ThomasAdès (b. 1971)
Dances
from Powder Her Face
1.
Overture
2.
Waltz
3.
Finale
Duration: 11'
Publisher: Faber Music
KSO played: 2010
Philip Larkin
famously observed that “Sexual intercourse began in 1963 (Which was rather too
late for me).” The Beatles and Lady Chatterly’s Lover were his compass
points, but another could easily have been the scandalous divorce of Margaret
Campbell, Duchess of Argyll. The
daughter of a Scottish millionaire raised in New York, Margaret was named
debutante of the year in 1930 and became a well-known socialite.

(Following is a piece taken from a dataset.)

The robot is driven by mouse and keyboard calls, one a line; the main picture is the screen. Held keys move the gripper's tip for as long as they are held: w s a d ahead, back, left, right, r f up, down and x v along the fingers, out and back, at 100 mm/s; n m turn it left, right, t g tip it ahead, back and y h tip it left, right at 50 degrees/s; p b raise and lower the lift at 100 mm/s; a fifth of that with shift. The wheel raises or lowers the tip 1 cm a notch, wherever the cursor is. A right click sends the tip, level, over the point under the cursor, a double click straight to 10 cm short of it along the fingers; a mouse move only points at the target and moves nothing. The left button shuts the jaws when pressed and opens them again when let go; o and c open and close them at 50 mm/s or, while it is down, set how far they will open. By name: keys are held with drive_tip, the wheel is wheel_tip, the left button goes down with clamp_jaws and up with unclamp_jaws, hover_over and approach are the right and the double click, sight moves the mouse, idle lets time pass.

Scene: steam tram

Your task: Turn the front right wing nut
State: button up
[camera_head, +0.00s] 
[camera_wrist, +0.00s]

Just how well she had made herself known was
demonstrated when the Duke of Argyll filed for divorce.
The evidence
presented for his wife’s infidelity prompted the Minister for Defence to offer
his resignation; the identity of the “Headless Man” photographed in a
compromising position with the Duchess remains a subject of speculation to this
day. The Profumo affair the same year
provided further evidence that the age of deference was coming to an end. The Duchess continued her extravagant
lifestyle regardless. Eventually she was
forced to sell her home and live in a hotel suite. She ended her days penniless in a nursing
home, a far cry from her glamorous youth.
Sex, Scandal
and Aristocracy are of course three staple ingredients of opera. Thomas Adès duly stepped up to the challenge
in 1997 and made his name with the ensuing succès
de scandale. Signing up with
Britten’s publisher, curating the Aldeburgh festival and composing to
commissions from Covent Garden and the Berlin Philharmonic among others have
since cemented his position at the heart of the establishment, but Powder Her Face remains a highlight of
his career so far.
The opera is
not quite biographical: the duchess presented in it is a fictionalised version
of the real Margaret, which allows for a certain latitude with regard to fact;
dates and the order of events are freely rearranged. The duchess is presented as at once comic and
tragic, a woman of little self-awareness who is brought down by her own
foolishness, but also by a puritanical and judgemental society, and the passing
of a culture that holds its upper classes in unthinking deference. The action takes place at various points in
the duchess’s life. At the beginning and
end of the play we see her in her decline, about to leave the hotel suite she
could no longer afford in 1990. In
between come scenes from her youthful prime as a débutante and socialite, and
the furore surrounding her divorce.
In its
original form the music is written for a small ensemble reminiscent of a pit
band or a dance orchestra. The present
suite expands the original forces into a full symphony orchestra, and presents
a précis of the Duchess’s world. The
acid-drenched tango of the Overture evokes the hotel staff mocking the Duchess
and her decadent past. There follows a
waltz with an hallucinogenic quality, suggestive of a world lost to dreams,
before the finale snuffs out the lights.